▶ _Problem description_: Copy all the material that follows, keeping every character the same.

▶ _Data extract_:
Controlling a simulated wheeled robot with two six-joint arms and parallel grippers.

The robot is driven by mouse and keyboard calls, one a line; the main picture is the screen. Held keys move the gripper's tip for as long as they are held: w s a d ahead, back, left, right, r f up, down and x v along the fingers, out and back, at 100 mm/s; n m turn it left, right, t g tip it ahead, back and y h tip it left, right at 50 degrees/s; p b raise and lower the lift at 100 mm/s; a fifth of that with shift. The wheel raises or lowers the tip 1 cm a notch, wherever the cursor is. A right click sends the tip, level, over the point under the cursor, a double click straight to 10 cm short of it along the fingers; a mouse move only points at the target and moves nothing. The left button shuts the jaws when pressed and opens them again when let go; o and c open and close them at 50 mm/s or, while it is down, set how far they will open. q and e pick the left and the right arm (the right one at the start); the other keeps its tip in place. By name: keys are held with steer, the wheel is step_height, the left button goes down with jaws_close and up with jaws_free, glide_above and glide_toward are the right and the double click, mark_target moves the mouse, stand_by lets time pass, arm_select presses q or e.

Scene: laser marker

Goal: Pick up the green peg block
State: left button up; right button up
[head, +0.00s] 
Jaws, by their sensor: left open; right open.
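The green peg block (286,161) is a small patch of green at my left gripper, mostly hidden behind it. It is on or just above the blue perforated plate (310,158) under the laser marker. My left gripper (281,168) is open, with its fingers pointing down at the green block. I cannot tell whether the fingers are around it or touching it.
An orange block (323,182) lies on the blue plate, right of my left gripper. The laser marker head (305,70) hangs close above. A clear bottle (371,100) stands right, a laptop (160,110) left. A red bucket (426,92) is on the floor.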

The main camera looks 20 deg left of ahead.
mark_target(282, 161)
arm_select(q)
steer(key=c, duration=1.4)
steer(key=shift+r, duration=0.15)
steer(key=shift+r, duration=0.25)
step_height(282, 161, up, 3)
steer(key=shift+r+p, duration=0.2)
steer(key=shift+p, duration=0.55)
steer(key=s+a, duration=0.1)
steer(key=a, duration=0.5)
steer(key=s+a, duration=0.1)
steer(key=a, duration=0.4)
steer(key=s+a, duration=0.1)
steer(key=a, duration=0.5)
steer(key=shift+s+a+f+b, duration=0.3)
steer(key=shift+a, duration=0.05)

▶ _Task answer_:
Controlling a simulated wheeled robot with two six-joint arms and parallel grippers.

The robot is driven by mouse and keyboard calls, one a line; the main picture is the screen. Held keys move the gripper's tip for as long as they are held: w s a d ahead, back, left, right, r f up, down and x v along the fingers, out and back, at 100 mm/s; n m turn it left, right, t g tip it ahead, back and y h tip it left, right at 50 degrees/s; p b raise and lower the lift at 100 mm/s; a fifth of that with shift. The wheel raises or lowers the tip 1 cm a notch, wherever the cursor is. A right click sends the tip, level, over the point under the cursor, a double click straight to 10 cm short of it along the fingers; a mouse move only points at the target and moves nothing. The left button shuts the jaws when pressed and opens them again when let go; o and c open and close them at 50 mm/s or, while it is down, set how far they will open. q and e pick the left and the right arm (the right one at the start); the other keeps its tip in place. By name: keys are held with steer, the wheel is step_height, the left button goes down with jaws_close and up with jaws_free, glide_above and glide_toward are the right and the double click, mark_target moves the mouse, stand_by lets time pass, arm_select presses q or e.

Scene: laser marker

Goal: Pick up the green peg block
State: left button up; right button up
[head, +0.00s] 
Jaws, by their sensor: left open; right open.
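The green peg block (286,161) is a small patch of green at my left gripper, mostly hidden behind it. It is on or just above the blue perforated plate (310,158) under the laser marker. My left gripper (281,168) is open, with its fingers pointing down at the green block. I cannot tell whether the fingers are around it or touching it.
An orange block (323,182) lies on the blue plate, right of my left gripper. The laser marker head (305,70) hangs close above. A clear bottle (371,100) stands right, a laptop (160,110) left. A red bucket (426,92) is on the floor.

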The main camera looks 20 deg left of ahead.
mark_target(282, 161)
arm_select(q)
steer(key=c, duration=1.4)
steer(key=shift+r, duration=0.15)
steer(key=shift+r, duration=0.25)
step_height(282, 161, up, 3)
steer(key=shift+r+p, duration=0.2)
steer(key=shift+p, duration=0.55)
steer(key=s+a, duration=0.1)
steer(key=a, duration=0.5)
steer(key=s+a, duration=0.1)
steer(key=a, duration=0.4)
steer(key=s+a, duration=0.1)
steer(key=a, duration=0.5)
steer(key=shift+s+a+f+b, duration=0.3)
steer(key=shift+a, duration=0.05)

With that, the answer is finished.